Bahwa kini pendudukan telah berakhir, seluruh generasi veteran militer AS akan dibuat bertanya: apa gunanya pendudukan tersebut. Yang bisa saya lakukan adalah bertanya mengapa begitu lama mereka sadar dan baru mempertanyakan hal tersebut sekarang. Padahal realita tersebut selalu ada di sekitar kami.
Ini adalah para tetua dari distrik Panjwai di provinsi Helmand—distrik tempat pembantaian Kandahar terjadi. Bocah laki-laki di foto ini datang bersama ayahnya untuk mengajukan tuntutan terhadap AS karena menggunakan pertanian mereka untuk membangun pangkalan. Mereka melakukan perjalanan setiap minggu selama berbulan-bulan—mereka kehilangan sumur, kebun, dan mata pencaharian. Pangkalan kami adalah satu-satunya di seluruh Afghanistan selatan yang mengizinkan hal yang kami sebut "klaim asing," permintaan kompensasi atas nyawa, tanah, atau properti yang dihancurkan oleh AS. Bocah tersebut pasti berusia pertengahan remaja sekarang. Setiap pewaris pendudukan AS harus memahami arti bertindak dalam solidaritas nyata dengan orang-orang yang mengalami dampak pendudukan.
Selama saya di Afghanistan, kami tidak pernah menguasai wilayah di luar pangkalan dan pos terdepan kami—dan kami sering menemukan musuh di dalam tembok kami sendiri. Taliban menjalankan kontra-insurgensi yang sukses selama dua puluh tahun. Mereka memelihara pemerintahan bayangan, menarik pajak, menyelesaikan perselisihan sosial, budaya, dan ekonomi, dan melakukan manuver dan merebut wilayah. Mereka selalu menunggu kesempatan tiba.
Mengapa Taliban dapat menanti pendudukan berakhir dan merebut kembali kekuasaan dengan begitu mudah?

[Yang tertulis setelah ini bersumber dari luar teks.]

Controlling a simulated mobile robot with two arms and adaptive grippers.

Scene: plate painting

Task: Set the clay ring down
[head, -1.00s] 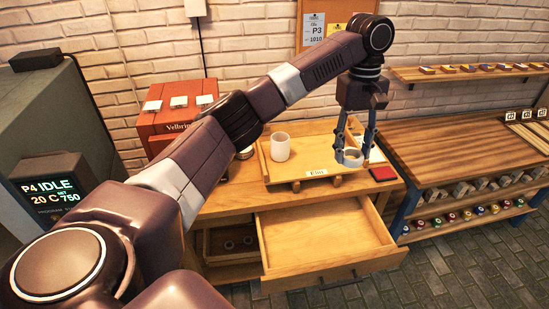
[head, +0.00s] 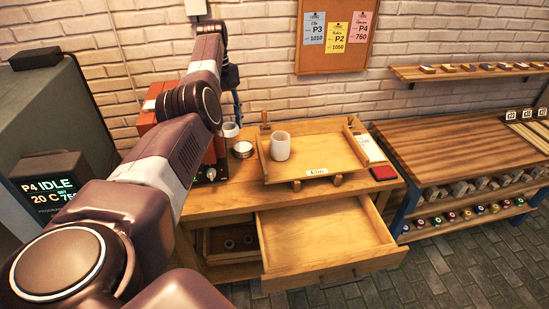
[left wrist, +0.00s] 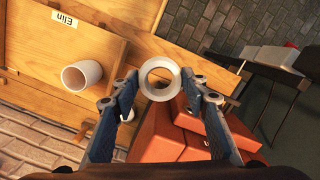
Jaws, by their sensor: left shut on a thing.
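The clay ring (head: 230,130) is a short pale grey band. My left gripper (head: 233,122) is shut on it, left of the wooden tray, near the red box and the small metal tin. In the left wrist view the ring (left wrist: 146,86) sits between the fingertips of the left gripper (left wrist: 160,80), its round opening facing the camera. Whether the ring touches the surface below is unclear. My own arm hides part of the gripper in the head view. My right gripper is not in view.
The tray (head: 345,172) labelled Elin holds a white cup (head: 280,146). The metal tin (head: 242,150) stands between ring and tray. The red box (head: 147,122) is partly behind my arm. An open, empty drawer (head: 325,235) juts out in front. The bench front-left of the tray is clear.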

Taliban diuntungkan dari struktur suku dan etnis Afghanistan, jaringan kompleks loyalitas dan ikatan sosial, dan budaya yang tidak pernah sepenuhnya dapat dipahami oleh pasukan AS/NATO. Afghanistan, seperti negara-bangsa lain dari bekas Kerajaan Inggris, diciptakan tanpa mempertimbangkan demografi etnis dan agama. Hasilnya adalah populasi yang terdiri dari Pashtus, Tajik, Hazara, Uzbek, Aimak, Turkman, dan Baloch—kelompok dengan berbagai budaya dan praktik. Sebagian kelompok mudah bersekutu dengan NATO, sementara yang lain menentang dengan tegas.
Taliban hampir seluruhnya merupakan Pashtu—kelompok etnis dominan di Afghanistan, yang menempati 40 hingga 50% populasi. Orang-orang Pashtu hidup di kedua sisi perbatasan Afghanistan dengan Pakistan dan di sepanjang bagian selatan negara tersebut. Koneksi sosial dan tradisi mereka melampaui batas-batas kolonial negara tersebut, membuatnya mudah bagi mereka untuk berpindah-pindah tempat yang aman di Pakistan, mengeksploitasi celah dalam kendali militer NATO.
Soal banyak momen yang menggambarkan betapa tidak bergunanya perang tersebut, saya ingat waktu saya di Kandahar Airfield, sebuah pangkalan yang menampung setidaknya 22.000 tentara, kontraktor, dan warga sipil. Di sana, saya mengetahui bahwa Komandan Distrik Bayangan Taliban adalah saudara ipar jenderal Angkatan Udara Afghanistan yang sedang menjabat. Mengingat pentingnya hubungan suku dan keluarga dalam budaya Pashtu, jelas bahwa kesetiaan sang jenderal kepada pemerintah yang didukung NATO tidak akan pernah lebih penting ketimbang hubungan suku dan keluarga tersebut. Hubungan antara kedua panglima perang tersebut, bahkan jika mereka secara resmi dianggap sebagai kombatan musuh, memastikan bahwa mereka berdua tidak akan berperang satu sama lain. Saya mengalami interkoneksi semacam ini dengan pihak yang harusnya jadi musuh, mulai dari interaksi saya dengan warga biasa hingga Presiden Afghanistan Hamid Karzai yang saat itu menjabat.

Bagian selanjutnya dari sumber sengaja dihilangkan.